— Begin Records supplied —
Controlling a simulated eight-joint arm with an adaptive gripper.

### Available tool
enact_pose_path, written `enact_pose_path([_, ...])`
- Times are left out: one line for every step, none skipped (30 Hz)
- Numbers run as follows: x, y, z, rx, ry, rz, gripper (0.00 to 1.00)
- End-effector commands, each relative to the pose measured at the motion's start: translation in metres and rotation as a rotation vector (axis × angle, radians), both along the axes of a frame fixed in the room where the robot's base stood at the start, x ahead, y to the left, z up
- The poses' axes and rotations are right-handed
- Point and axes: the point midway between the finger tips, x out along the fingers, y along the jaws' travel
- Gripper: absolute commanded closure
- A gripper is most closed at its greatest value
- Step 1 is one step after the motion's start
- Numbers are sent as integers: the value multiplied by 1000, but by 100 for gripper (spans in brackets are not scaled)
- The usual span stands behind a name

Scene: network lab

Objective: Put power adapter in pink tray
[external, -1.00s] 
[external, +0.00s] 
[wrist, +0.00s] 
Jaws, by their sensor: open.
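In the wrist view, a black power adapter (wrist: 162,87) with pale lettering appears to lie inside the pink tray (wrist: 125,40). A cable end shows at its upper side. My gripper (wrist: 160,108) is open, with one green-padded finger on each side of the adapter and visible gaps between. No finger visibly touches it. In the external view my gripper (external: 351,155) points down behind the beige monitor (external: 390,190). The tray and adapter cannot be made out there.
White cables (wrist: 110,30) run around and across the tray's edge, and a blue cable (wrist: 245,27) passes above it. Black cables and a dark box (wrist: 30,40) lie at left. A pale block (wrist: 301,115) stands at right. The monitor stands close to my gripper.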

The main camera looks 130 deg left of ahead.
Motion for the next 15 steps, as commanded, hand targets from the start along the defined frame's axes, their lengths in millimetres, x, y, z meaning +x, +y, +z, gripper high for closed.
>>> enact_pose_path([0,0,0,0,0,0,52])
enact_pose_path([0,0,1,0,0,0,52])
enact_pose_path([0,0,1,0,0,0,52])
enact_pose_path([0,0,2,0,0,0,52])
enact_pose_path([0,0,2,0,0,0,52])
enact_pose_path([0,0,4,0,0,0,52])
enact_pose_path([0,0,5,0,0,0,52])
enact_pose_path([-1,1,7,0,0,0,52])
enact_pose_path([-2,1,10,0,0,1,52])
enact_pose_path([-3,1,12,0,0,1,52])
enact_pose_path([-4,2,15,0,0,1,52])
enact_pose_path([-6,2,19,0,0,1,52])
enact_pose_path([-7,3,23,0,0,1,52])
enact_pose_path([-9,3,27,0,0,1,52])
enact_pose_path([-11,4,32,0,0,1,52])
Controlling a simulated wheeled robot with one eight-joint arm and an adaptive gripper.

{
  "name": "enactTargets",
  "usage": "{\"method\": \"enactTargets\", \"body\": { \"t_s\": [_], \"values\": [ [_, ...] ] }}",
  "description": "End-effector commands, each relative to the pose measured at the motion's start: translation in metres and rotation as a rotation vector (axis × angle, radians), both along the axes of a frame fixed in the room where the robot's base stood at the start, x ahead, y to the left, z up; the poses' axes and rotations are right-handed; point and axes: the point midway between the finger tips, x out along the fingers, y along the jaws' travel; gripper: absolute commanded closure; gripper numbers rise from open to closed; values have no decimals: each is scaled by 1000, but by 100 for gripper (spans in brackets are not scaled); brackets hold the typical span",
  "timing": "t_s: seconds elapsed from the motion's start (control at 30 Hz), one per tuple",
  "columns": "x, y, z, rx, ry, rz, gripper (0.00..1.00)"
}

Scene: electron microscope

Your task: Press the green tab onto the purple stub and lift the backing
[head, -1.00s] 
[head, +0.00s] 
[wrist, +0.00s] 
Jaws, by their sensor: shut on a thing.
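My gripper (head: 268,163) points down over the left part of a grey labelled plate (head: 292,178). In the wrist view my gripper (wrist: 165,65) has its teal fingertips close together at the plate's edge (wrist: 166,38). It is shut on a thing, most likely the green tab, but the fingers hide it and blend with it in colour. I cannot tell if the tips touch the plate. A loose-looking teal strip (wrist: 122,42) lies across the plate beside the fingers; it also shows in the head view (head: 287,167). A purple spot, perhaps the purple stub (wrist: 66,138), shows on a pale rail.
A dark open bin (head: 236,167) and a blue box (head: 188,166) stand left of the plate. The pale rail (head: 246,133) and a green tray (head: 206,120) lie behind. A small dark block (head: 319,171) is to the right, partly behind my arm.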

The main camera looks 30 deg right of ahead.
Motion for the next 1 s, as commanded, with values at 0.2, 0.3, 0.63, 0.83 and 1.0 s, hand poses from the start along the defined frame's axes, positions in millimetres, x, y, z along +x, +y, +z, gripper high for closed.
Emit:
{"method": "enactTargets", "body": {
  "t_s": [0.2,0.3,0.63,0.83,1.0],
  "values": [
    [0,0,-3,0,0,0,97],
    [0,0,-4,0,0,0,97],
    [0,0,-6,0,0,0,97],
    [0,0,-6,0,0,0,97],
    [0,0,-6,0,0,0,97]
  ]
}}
— End Records supplied —
▸ Exercise directions
Scan the material and collect every line that contains "base".

▸ Final result
- End-effector commands, each relative to the pose measured at the motion's start: translation in metres and rotation as a rotation vector (axis × angle, radians), both along the axes of a frame fixed in the room where the robot's base stood at the start, x ahead, y to the left, z up
  "description": "End-effector commands, each relative to the pose measured at the motion's start: translation in metres and rotation as a rotation vector (axis × angle, radians), both along the axes of a frame fixed in the room where the robot's base stood at the start, x ahead, y to the left, z up; the poses' axes and rotations are right-handed; point and axes: the point midway between the finger tips, x out along the fingers, y along the jaws' travel; gripper: absolute commanded closure; gripper numbers rise from open to closed; values have no decimals: each is scaled by 1000, but by 100 for gripper (spans in brackets are not scaled); brackets hold the typical span",

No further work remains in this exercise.